DATA FOR PROCESSING:
^^^^^^^^

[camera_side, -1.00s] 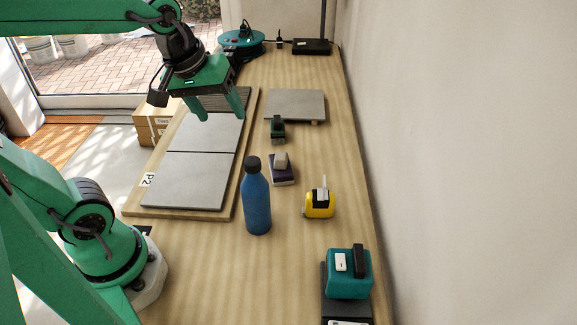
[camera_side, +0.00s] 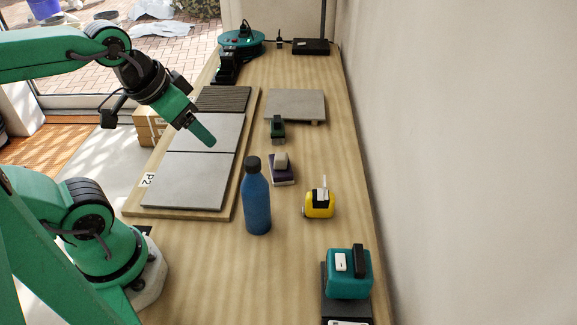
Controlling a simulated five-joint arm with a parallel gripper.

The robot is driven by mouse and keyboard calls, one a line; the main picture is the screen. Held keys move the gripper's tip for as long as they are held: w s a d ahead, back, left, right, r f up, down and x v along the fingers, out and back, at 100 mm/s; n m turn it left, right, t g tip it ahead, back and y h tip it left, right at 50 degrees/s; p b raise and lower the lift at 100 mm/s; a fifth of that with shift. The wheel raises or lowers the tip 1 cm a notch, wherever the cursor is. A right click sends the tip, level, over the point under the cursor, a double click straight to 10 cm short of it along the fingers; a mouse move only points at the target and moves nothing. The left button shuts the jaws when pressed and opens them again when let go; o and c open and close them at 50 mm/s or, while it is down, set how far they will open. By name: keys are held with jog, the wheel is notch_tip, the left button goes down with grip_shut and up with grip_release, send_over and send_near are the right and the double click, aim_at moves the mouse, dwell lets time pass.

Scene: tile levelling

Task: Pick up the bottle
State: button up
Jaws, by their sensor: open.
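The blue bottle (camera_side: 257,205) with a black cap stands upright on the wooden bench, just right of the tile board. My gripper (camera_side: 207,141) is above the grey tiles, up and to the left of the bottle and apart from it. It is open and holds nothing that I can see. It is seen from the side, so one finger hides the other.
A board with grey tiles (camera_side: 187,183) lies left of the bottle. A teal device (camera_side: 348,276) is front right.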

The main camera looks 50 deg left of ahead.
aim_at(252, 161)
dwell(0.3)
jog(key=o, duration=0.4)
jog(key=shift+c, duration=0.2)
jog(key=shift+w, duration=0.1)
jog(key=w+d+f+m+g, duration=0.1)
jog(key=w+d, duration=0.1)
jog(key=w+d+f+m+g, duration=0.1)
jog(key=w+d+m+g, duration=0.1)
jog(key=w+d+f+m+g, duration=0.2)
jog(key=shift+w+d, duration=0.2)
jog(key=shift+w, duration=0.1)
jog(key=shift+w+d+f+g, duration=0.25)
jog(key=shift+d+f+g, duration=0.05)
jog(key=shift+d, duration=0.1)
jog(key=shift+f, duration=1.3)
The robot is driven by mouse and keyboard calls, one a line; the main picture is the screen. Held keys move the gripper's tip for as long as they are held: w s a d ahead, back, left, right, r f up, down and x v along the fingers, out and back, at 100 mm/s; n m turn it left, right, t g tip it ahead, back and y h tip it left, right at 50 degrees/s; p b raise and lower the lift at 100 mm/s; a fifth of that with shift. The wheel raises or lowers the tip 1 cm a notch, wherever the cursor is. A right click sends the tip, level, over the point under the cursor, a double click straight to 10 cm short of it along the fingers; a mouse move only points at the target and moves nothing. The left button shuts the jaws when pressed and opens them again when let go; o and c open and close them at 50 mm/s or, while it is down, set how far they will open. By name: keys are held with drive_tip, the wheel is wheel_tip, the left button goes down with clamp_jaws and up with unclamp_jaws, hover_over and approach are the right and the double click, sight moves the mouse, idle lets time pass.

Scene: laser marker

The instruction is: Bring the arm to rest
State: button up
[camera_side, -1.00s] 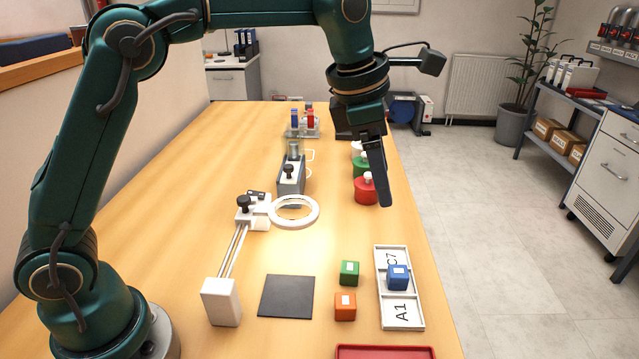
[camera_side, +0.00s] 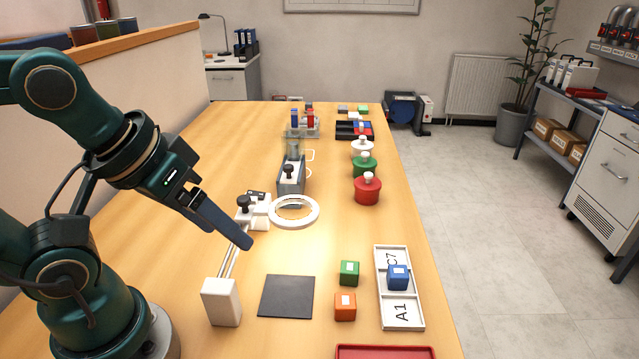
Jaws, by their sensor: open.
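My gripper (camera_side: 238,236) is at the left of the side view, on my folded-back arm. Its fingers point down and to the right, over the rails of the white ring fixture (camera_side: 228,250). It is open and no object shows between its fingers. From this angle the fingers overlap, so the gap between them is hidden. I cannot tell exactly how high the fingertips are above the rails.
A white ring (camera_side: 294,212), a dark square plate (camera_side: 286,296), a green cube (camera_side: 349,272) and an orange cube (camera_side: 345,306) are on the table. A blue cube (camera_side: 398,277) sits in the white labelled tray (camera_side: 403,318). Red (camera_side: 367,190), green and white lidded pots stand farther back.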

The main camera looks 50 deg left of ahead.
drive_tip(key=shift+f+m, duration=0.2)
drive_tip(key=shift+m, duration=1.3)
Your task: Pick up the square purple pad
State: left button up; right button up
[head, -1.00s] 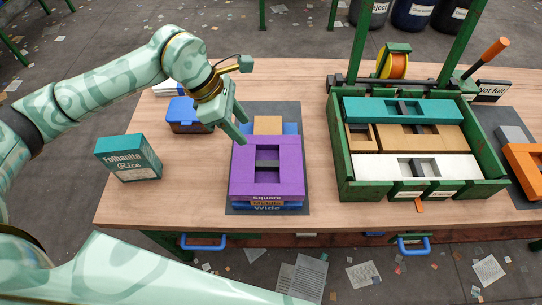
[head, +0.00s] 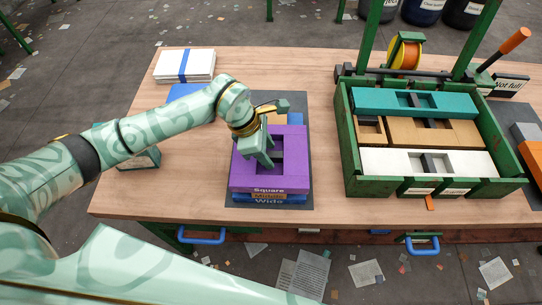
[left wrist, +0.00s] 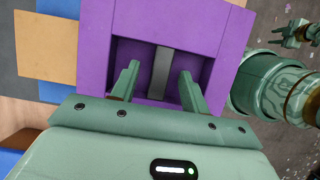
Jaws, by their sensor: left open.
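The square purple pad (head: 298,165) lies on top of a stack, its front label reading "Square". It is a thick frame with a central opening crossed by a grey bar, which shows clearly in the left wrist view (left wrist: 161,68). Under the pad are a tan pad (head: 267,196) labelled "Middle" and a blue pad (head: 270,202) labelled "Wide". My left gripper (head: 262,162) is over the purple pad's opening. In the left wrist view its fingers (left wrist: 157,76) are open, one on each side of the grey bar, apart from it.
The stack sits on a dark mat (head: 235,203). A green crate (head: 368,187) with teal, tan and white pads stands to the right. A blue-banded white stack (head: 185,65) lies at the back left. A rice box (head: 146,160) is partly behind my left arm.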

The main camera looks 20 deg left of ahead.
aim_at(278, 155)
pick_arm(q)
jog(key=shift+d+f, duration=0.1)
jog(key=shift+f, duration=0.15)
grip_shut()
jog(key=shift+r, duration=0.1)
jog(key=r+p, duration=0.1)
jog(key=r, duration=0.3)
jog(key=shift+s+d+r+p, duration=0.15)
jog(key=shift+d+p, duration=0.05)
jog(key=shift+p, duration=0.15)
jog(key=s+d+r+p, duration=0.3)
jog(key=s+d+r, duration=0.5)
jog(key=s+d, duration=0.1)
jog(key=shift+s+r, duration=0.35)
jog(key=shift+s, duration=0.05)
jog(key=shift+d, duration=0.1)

^^^^^^^^

WHAT IS EXPECTED:
Return each line exactly as written. Any picture gets left out.

CORRECT RESULT:
[camera_side, -1.00s] 
[camera_side, +0.00s] 
Controlling a simulated five-joint arm with a parallel gripper.

The robot is driven by mouse and keyboard calls, one a line; the main picture is the screen. Held keys move the gripper's tip for as long as they are held: w s a d ahead, back, left, right, r f up, down and x v along the fingers, out and back, at 100 mm/s; n m turn it left, right, t g tip it ahead, back and y h tip it left, right at 50 degrees/s; p b raise and lower the lift at 100 mm/s; a fifth of that with shift. The wheel raises or lowers the tip 1 cm a notch, wherever the cursor is. A right click sends the tip, level, over the point under the cursor, a double click straight to 10 cm short of it along the fingers; a mouse move only points at the target and moves nothing. The left button shuts the jaws when pressed and opens them again when let go; o and c open and close them at 50 mm/s or, while it is down, set how far they will open. By name: keys are held with jog, the wheel is notch_tip, the left button goes down with grip_shut and up with grip_release, send_over and send_near are the right and the double click, aim_at moves the mouse, dwell lets time pass.

Scene: tile levelling

Task: Pick up the bottle
State: button up
Jaws, by their sensor: open.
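The blue bottle (camera_side: 257,205) with a black cap stands upright on the wooden bench, just right of the tile board. My gripper (camera_side: 207,141) is above the grey tiles, up and to the left of the bottle and apart from it. It is open and holds nothing that I can see. It is seen from the side, so one finger hides the other.
A board with grey tiles (camera_side: 187,183) lies left of the bottle. A teal device (camera_side: 348,276) is front right.

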The main camera looks 50 deg left of ahead.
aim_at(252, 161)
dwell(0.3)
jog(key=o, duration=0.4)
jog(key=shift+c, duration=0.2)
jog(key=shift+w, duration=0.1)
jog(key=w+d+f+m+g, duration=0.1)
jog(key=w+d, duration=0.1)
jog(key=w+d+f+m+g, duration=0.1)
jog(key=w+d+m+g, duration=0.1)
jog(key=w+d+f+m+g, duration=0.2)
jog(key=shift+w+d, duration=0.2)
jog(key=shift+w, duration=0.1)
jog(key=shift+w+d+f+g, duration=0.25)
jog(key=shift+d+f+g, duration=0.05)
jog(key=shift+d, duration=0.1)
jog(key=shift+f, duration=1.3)
The robot is driven by mouse and keyboard calls, one a line; the main picture is the screen. Held keys move the gripper's tip for as long as they are held: w s a d ahead, back, left, right, r f up, down and x v along the fingers, out and back, at 100 mm/s; n m turn it left, right, t g tip it ahead, back and y h tip it left, right at 50 degrees/s; p b raise and lower the lift at 100 mm/s; a fifth of that with shift. The wheel raises or lowers the tip 1 cm a notch, wherever the cursor is. A right click sends the tip, level, over the point under the cursor, a double click straight to 10 cm short of it along the fingers; a mouse move only points at the target and moves nothing. The left button shuts the jaws when pressed and opens them again when let go; o and c open and close them at 50 mm/s or, while it is down, set how far they will open. By name: keys are held with drive_tip, the wheel is wheel_tip, the left button goes down with clamp_jaws and up with unclamp_jaws, hover_over and approach are the right and the double click, sight moves the mouse, idle lets time pass.

Scene: laser marker

The instruction is: Bring the arm to rest
State: button up
[camera_side, -1.00s] 
[camera_side, +0.00s] 
Jaws, by their sensor: open.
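My gripper (camera_side: 238,236) is at the left of the side view, on my folded-back arm. Its fingers point down and to the right, over the rails of the white ring fixture (camera_side: 228,250). It is open and no object shows between its fingers. From this angle the fingers overlap, so the gap between them is hidden. I cannot tell exactly how high the fingertips are above the rails.
A white ring (camera_side: 294,212), a dark square plate (camera_side: 286,296), a green cube (camera_side: 349,272) and an orange cube (camera_side: 345,306) are on the table. A blue cube (camera_side: 398,277) sits in the white labelled tray (camera_side: 403,318). Red (camera_side: 367,190), green and white lidded pots stand farther back.

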The main camera looks 50 deg left of ahead.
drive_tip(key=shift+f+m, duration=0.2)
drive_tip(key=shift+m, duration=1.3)
Your task: Pick up the square purple pad
State: left button up; right button up
[head, -1.00s] 
[head, +0.00s] 
[left wrist, +0.00s] 
Jaws, by their sensor: left open.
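The square purple pad (head: 298,165) lies on top of a stack, its front label reading "Square". It is a thick frame with a central opening crossed by a grey bar, which shows clearly in the left wrist view (left wrist: 161,68). Under the pad are a tan pad (head: 267,196) labelled "Middle" and a blue pad (head: 270,202) labelled "Wide". My left gripper (head: 262,162) is over the purple pad's opening. In the left wrist view its fingers (left wrist: 157,76) are open, one on each side of the grey bar, apart from it.
The stack sits on a dark mat (head: 235,203). A green crate (head: 368,187) with teal, tan and white pads stands to the right. A blue-banded white stack (head: 185,65) lies at the back left. A rice box (head: 146,160) is partly behind my left arm.

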The main camera looks 20 deg left of ahead.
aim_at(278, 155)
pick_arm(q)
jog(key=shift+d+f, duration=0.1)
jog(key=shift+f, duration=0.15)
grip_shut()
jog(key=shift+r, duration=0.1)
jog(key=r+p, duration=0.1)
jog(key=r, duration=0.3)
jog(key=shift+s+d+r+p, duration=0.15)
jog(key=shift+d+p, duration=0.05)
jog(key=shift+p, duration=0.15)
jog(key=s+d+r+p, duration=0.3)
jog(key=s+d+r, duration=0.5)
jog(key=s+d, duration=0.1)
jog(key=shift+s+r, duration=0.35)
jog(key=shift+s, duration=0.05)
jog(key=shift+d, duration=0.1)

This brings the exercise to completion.